Ellos (los europeos) hablan del mundo como si lo tuvieran a sus pies; en cambio nosotros (en las islas británicas) vivimos entre agua y niebla y sabemos que no hay verdad sino destellos
El empirista recela de la lógica pura y de los razonamientos formales. Ya los nominalistas se mostraban hastiados ante el diálogo de besugos de los escolásticos. ‘Si A, entonces B. A. Luego, B’. Los silogismos llegaban a justificar verdades teológicas mediante concatenaciones de laboratorio. Así fue con Tomás de Aquino y también, de modo más refinado, con Descartes.
Santo Tomás tiene enfrente a los nominalistas ingleses. Guillermo de Ockam critica el matrimonio escolástico de fe y razón. Según él, hay que separar las verdades físicas de las verdades divinas. Las primeras son observables y la razón las puede comprender. ¿Y las segundas? Son competencia exclusiva de la creencia, de la confianza. Hablar de ellas es palabrería, verborrea. Son irracionales e incluso pueden llegar a contradecir la razón. En el misticismo, por ejemplo, se experimenta la unidad de los contrarios y la sabiduría inefable.

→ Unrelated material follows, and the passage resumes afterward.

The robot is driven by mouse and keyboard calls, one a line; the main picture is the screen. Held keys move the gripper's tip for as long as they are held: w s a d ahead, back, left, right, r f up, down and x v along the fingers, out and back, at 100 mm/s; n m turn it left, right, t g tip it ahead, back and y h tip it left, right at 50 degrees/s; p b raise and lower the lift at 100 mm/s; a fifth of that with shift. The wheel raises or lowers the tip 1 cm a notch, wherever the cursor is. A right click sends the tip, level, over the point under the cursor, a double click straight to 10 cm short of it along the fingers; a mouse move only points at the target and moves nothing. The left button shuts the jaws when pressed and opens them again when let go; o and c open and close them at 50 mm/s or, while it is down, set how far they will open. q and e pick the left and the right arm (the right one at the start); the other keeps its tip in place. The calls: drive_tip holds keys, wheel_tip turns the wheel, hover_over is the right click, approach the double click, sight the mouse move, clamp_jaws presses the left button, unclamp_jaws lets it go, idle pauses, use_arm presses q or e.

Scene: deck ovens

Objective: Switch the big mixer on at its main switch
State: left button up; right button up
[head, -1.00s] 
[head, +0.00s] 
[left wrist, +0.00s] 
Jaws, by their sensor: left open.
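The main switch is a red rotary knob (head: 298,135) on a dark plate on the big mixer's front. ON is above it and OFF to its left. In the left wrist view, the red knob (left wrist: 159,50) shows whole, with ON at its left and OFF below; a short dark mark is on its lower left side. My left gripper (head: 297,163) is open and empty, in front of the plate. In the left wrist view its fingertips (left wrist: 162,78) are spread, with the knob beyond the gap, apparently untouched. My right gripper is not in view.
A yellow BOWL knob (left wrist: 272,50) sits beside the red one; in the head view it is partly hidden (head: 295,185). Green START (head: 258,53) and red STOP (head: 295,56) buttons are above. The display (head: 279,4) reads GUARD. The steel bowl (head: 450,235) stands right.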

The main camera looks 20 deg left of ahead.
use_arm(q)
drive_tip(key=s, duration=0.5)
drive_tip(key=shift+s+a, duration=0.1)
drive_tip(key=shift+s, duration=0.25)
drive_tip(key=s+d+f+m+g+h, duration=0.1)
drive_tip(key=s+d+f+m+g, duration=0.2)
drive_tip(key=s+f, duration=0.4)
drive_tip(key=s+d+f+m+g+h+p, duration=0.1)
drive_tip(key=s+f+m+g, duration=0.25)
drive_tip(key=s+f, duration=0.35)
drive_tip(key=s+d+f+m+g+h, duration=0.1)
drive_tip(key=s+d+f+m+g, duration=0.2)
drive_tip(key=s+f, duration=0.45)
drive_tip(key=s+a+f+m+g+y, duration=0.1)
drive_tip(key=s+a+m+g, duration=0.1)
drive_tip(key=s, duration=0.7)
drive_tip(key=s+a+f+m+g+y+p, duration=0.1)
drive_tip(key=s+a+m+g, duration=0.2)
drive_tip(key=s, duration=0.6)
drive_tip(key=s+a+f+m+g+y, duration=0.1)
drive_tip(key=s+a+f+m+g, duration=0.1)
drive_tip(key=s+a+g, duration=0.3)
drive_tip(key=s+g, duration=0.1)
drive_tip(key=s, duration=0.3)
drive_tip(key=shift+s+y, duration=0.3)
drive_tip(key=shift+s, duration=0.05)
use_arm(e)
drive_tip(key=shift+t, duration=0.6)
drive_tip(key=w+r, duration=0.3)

Curiosa vuelta de tuerca. Mediante sus métodos escépticos y antiteológicos, los nominalistas devuelven un lugar de honor a la experiencia religiosa subjetiva. Guillermo de Ockam rompe con Santo Tomás y vuelve a San Agustín, a la fe emancipada de la filosofía. Los alumnos rebeldes de la escolástica preparan, sin quererlo, la pólvora romántica del Renacimiento.
En el siglo XVII el racionalismo metafísico se reencarna en René Descartes. El filósofo francés da un carpetazo al platonismo lírico renacentista y vuelve a sistematizar las ideas de Dios, el alma y el cosmos. No son ideas locas, intuciones místicas, sino productos nítidos del raciocinio. ‘Pienso, luego existo. Como pienso, pienso en la idea de Dios: mi creador. Como ser supremo bondadoso, Dios crea el mundo físico y es mi garantía de verdad. Él me gradúa como científico’.
Los ingleses vuelven a la carga contra la teología continental. Berkeley y Hume de un modo especial se rebelan contra la soberbia de Descartes, Leibniz y Spinoza. Ellos (los europeos) son filósofos de la ‘objetividad’, hablan del mundo como si lo tuvieran a sus pies o como si lo leyeran en el Libro de la Vida. En cambio nosotros (en las islas británicas) vivimos entre agua y niebla y sabemos que no hay verdad sino verdades, destellos de subjetividad, percepciones particulares.
Bien es verdad que los empiristas legitiman y promueven la revolución científica: Bacon, Galileo, Newton y tantos otros siguen sus pasos. Defienden la dignidad de los sentidos, de la observación directa, la filosofía ‘al aire libre’.
Pero quien consagra la ciencia como nueva religión y cuerpo de dogmas es un francés, Auguste Comte. El padre del positivismo interpreta la historia de la ciencia como una epopeya que nos saca del caos de las sensaciones para conducirnos al paraíso de los hechos objetivos, como quien, con un puñado de musgo y madera, fabricase un belén y lo congelara como retablo definitivo.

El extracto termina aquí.